I remember being a bit of a rebel in my youth. I remember wanting to belong but being selective nonetheless. I remember backing out of Girl Scouts, explaining to my very disappointed parents that I would rather be alone and riding my pony after school than make a purse from an empty milk jug.

I drive on, passing the country club where I attended day camp for four summers, and Mom played tennis for many many years. The club where I danced with my father at parties, shared brunches in celebration of Mom, or Easter, and shared family dinners on many Wednesday nights in my past.

This road, it takes me past the stables where I boarded my horse, the stables I spent six years of my life almost daily, in my love affair with all things equine, and along the way discovered boys and forged a friendship I carry to this day. The stables and the horse that put my parents in deep debt in hopes I would not follow my sister's footsteps.

Good decision on their part. I found my own path.

Eventually, the road takes me to my home. I turn the key and pause. My heart is filled with the best of yesterday, the knowledge of my mother's peaceful slumber, and not an ounce of stress from too long sitting in traffic.

I have learned that when you slowly lose a parent, your vision looks back more often than foreword. I have learned to accept the view. It's like light on water.

You were there

Three dreams I had about you last night.

It's an odd feeling I have today, those dreams are running around my head as if they really happened, as if I'm recalling a memory. And when I think about them, as I've been doing for the most part of the morning, I cannot help but smile.

And blush.

What I'm trying to figure out is how you knew which room I was in, and why you opened the door the way you did.

Maybe it was the text that got this started. Who knows? But I do hope to see you again tonight.

Wednesday, July 11, 2007

She and I would like to thank him

Today is the birthday of E.B. White. You may know him as the author of Charlotte’s Web, or The Elements of Style, a book that was first introduced to me in high school English, and then on more than one required textbook list in my college days. That book is so consice and complete that I refer to it still today. I have a copy on my desk at home and a copy on my desk at work.

Charlotte’s Web was one of my favorite stories as a young girl. It still is today. My favorite though, from Mr. White et al, is The Trumpet of the Swan. That book stands a notch above Charlotte and my other two beloved childhood books, Misty of Chincoteague, and of course, Stormy, Misty’s Foal. All Newbery Medal winners.

The Trumpet of the Swan hooked me on reading.
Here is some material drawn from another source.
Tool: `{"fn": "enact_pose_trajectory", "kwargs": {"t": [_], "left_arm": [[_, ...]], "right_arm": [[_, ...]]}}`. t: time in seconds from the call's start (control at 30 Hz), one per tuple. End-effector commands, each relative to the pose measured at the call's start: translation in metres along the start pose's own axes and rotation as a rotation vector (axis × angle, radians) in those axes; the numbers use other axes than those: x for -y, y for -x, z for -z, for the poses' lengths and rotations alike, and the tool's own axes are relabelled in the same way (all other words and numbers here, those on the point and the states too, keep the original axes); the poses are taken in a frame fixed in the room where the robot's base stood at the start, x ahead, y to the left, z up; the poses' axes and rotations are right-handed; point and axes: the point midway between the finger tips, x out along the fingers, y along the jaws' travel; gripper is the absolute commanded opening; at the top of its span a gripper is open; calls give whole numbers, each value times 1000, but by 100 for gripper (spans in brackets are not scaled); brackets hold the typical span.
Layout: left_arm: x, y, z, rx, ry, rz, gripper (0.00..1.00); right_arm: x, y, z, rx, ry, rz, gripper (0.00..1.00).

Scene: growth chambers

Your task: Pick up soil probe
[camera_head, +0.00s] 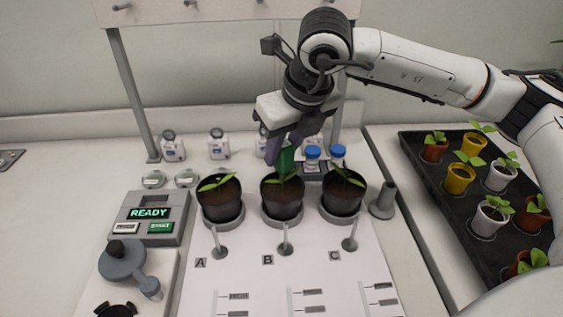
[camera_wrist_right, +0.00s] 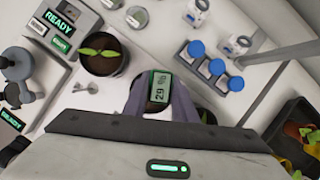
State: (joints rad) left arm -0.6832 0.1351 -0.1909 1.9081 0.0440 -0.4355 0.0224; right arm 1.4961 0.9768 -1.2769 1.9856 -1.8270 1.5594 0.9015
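The soil probe (camera_head: 286,161) has a green body and stands at pot B (camera_head: 282,205), the middle of three dark plant pots. Its lower end is hidden by the plant and pot, so I cannot tell how deep it sits. In the right wrist view the probe's display (camera_wrist_right: 159,87) reads 29 %. My right gripper (camera_head: 283,148) comes down from above with its grey fingers on both sides of the probe, closed against it. The fingers also show in the wrist view (camera_wrist_right: 160,103). My left gripper is not in view.
Pot A (camera_head: 221,201) and pot C (camera_head: 342,197) stand close on either side. Blue-capped bottles (camera_head: 312,155) are just behind. A READY control box (camera_head: 150,215) is at left, a grey post (camera_head: 384,200) at right, and a black plant tray (camera_head: 455,205) beyond it.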

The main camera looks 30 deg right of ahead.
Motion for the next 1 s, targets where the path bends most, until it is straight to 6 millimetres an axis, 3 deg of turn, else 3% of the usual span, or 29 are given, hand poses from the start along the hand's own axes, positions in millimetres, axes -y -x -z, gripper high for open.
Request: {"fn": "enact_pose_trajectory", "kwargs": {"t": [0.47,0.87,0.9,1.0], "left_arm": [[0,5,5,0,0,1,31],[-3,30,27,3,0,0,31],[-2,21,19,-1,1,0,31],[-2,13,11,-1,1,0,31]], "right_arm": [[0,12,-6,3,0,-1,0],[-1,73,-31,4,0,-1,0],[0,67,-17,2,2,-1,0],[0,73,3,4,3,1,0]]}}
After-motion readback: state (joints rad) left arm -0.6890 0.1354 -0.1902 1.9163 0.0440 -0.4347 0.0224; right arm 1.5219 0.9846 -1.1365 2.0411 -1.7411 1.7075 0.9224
I felt protective over Louis, born without a voice, and I worried about him just as his father did, and I connected with the young boy, Sam, because I too wanted to help Louis through his handicap. The book was a page-turner of compassion and loyalty, of the triumph of positive thinking and hard work over hardship.

More important than getting wrapped up in the story was that I discovered in those pages a love of reading. I remember one line from the book still, Tonight I heard Louis's horn. My father heard it, too. The wind was right, and I could hear the notes of taps, just as darkness fell. There is nothing in all the world I like better than the trumpet of the swan. I remember how I felt when I read that line, how I heard a trumpet and could see the darkness. I remember being transported. And even though I hadn't once actually heard a Trumpeter Swan, I remember agreeing as I read those words, I too liked nothing better in the world than that sound.

I cried when I finished the book, unsure for a moment how to go on without Sam and Louis. My mother suggested that I didn't have to, that I could re-read the book. And so I did.

To this day, any time I hear a brass horn, I fondly recall a young goose named Louis with a chalkboard around his neck and perseverence in his heart, and a little girl named Alison who, through his story, fell in love with words and reading.

Thank you Mr. White.

Friday, July 06, 2007

This rain

This rain is constant. The sky churns from an ominous dark to an equally threatening gray and back again. Lightning pierces the horizon and thunder rumbles through the clouds. I know that way up there the sun is shining. But down here, it's rivers and streams rapidly flowing to the lowest spots, rushing their way into the gutters. It's slick streets and soggy land. It's moody and dark, this rain is, and very against my spending any time outside. Rain is the weather rebel, the playground bully who kicks sand in your plans by suddenly becoming interested in tetherball just as you're reaching for the rope. Yeah, that's rain. Stealing your plans, staying way longer than welcome, always demanding attention, making sure that everyone is talking about it. Even a good thing, a nourishing thing, a thing that other parts of the country need desperately, can be too much, can make itself no longer welcome, at least for a while. I've reached that point with this rain. I reached it five minutes ago. I want to play tetherball, dammit, and I don't appreciate the bully breaking into my plans.

Thursday, July 05, 2007

Two things unchanging, one thing timeless

1. My luggage is still missing. Each time I contact the airline, I get a new bit of information that no one has taken it upon his or herself to inform me of during any of the seventy other times I've called. It's as if each time I call, I'm calling a different company.

2. It's been raining at least every day -- and maybe every night, I'm not sure since I'm sleeping then -- since I've been home. Not only is the ground soggy, the air is soggy.

That second bit has left me with ample time to organize my vacation photos. Below, Venice.

Venice on approach Pointe Panada Bar Mil Ven 144 St. Marks Reflective light Wooden boats Details Plaza Clock Tower Rain Doge's Palace
Doge's Palace & Basilica of St. Mark Subtle keep out message San Marco Clock Tower


Tuesday, July 03, 2007

Redundant signage

I was looking over my vacation photos earlier today and when I came across one of the waiting area for the water taxi to take us to Venice, I noticed along the pedestrian ramp written in Italian and English the message "Thank you for choosing us."

Which is sort of funny since, on that side, they are the only ones.